Waarom is de Titanic gezonken en wat is er precies gebeurd?
Bijna iedereen heeft wel eens de film Titanic gezien. De Titanic was een groot schip. In de tijd dat de Titanic gebouwd werd (dat was in het begin van de 19de eeuw – zo’n 100 jaar geleden) was het schip het grootste passagiersschip ter wereld. Het schip was 269 meter lang en woog zo’n 66.000 ton (dat is meer dan 15.000 dubbeldekker bussen bij elkaar).
Stoommachine
De Titanic kwam vooruit door stoommachines, deze stoommachines werkte op wel 159 kolenovens. De Titanic voer zo’n 43 kilometer per uur. Op het schip was plaats voor zo’n 3500 passagiers.

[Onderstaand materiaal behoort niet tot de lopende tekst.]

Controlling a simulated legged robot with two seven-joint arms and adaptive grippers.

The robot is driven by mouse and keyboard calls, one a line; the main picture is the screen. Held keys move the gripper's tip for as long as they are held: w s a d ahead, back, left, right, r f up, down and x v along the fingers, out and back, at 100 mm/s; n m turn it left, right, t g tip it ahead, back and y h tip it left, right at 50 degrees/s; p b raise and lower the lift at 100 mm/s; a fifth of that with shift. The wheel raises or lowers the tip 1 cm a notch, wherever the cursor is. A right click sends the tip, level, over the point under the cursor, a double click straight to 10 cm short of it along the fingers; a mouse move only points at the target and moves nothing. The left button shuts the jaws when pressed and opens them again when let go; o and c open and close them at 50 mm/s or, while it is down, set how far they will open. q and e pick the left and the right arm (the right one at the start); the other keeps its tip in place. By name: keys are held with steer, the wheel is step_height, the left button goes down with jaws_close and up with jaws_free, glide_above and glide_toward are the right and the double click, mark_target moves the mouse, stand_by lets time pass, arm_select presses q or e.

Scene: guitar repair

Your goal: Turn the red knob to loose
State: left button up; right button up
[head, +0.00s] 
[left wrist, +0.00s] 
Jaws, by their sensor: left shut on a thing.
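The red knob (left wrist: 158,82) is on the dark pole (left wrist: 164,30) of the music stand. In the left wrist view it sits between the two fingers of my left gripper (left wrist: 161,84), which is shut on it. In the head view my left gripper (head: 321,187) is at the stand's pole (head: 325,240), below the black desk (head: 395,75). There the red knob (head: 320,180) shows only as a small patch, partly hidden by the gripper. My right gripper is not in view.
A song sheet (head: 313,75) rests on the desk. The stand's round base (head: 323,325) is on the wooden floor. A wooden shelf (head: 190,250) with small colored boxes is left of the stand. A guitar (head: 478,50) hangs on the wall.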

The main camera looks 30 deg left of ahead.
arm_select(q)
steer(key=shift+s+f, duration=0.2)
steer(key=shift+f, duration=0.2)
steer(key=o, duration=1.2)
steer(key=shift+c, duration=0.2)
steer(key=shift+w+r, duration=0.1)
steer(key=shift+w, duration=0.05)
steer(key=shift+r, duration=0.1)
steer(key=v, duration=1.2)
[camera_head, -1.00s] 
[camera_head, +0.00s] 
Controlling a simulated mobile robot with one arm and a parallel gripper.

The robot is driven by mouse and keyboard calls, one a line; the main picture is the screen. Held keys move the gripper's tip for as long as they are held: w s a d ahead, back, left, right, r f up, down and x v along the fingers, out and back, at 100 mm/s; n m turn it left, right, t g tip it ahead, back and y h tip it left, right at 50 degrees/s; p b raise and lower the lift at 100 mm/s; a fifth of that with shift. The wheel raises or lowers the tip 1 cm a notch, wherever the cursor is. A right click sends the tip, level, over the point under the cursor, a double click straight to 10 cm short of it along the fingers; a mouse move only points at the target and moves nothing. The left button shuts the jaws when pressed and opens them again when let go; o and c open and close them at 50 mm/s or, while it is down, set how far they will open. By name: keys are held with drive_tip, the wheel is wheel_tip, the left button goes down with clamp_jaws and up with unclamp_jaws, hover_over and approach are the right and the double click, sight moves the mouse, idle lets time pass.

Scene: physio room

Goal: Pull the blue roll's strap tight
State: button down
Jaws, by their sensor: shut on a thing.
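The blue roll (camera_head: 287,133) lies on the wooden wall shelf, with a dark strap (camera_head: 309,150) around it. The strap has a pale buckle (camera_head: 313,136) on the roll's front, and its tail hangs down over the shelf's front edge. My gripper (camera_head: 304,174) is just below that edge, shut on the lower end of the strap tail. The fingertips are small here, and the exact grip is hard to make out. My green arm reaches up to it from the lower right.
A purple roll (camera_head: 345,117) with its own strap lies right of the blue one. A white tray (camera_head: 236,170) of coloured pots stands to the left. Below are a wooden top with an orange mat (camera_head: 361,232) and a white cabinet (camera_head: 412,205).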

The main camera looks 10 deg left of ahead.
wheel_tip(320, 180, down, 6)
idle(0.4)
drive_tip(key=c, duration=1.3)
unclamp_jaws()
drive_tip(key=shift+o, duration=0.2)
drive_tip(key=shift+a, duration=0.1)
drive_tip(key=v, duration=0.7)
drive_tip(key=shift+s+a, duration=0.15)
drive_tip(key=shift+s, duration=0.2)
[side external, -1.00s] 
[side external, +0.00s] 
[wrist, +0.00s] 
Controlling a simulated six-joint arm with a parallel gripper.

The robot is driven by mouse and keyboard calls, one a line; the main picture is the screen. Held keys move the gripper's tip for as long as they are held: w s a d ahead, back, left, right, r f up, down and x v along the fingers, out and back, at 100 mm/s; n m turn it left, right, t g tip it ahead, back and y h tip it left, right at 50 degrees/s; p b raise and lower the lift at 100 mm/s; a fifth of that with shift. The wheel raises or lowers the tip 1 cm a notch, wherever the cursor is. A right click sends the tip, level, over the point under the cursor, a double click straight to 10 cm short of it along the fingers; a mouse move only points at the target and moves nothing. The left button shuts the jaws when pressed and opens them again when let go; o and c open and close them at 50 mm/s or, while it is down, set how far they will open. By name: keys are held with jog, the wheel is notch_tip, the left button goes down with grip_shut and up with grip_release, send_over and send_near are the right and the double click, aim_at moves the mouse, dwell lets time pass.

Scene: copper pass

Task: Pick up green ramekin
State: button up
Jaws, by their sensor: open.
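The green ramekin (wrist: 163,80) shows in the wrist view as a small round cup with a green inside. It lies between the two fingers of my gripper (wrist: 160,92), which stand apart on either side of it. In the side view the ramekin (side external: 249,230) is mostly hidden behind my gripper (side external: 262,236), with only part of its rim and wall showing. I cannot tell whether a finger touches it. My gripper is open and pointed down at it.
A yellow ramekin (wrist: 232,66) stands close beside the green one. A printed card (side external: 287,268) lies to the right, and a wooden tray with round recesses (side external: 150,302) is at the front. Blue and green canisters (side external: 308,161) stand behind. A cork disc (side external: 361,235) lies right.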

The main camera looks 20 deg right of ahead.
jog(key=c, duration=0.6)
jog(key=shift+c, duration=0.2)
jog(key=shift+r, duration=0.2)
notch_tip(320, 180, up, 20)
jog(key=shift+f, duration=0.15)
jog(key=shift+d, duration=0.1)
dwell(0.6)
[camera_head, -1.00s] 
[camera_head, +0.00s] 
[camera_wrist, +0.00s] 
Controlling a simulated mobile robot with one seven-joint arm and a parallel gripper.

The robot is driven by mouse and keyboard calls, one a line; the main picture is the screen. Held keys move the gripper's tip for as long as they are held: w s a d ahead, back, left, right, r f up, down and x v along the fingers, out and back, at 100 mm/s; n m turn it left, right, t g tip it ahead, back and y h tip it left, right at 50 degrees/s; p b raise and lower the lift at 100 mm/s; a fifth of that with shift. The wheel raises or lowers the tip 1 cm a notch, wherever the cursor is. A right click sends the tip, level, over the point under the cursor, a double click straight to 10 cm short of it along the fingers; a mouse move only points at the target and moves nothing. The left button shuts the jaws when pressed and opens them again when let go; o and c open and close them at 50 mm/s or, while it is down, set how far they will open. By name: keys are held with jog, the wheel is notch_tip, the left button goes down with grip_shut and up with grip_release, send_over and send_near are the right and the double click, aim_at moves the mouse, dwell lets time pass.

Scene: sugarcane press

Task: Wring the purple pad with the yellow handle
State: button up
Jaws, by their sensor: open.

Maar er waren maar 20 reddingsboten waarmee in totaal zo’n 1178 mensen (niet eens de helft van alle passagiers) vervoerd konden worden.
Regels
In die tijd waren de veiligheidsregels minder streng dan tegenwoordig. Meer reddingsboten hoefden er niet aan boord te zijn. Iedereen dacht dat de Titanic toch niet kon zinken.
14 april 1912
In de nacht van 14 april 1912 voer de Titanic over zee. Het weer was kalm en de lucht was helder. De kapitein had de koers iets naar het zuiden bijgesteld vanwege een aantal waarschuwingen voor ijsbergen in het gebied. Op een gegeven moment zagen twee matrozen in het kraaiennest een grote ijsberg.
IJsberg
De stuurman maakte een scherpe bocht naar links om de ijsberg te ontwijken. Maar het was al te laat. De ijsberg schraapte de rechterkant van de boot en de boot krakte open. Langzaam aan liep de boot vol water. De boot helde steeds verder over naar een kant.
Reddingsboten
Het werd tijd om het schip te verlaten. De eerste reddingsboot nam 28 mensen mee. De meeste passagiers dachten namelijk dat de Titanic veiliger zou zijn dan zo’n kleine roeiboot. Er paste 40 mensen in de reddingsboten maar veel boten vertrokken met veel minder passagiers. Twee uur later was de hele Titanic gezonken. Slechts 706 mensen hebben de ramp overleefd.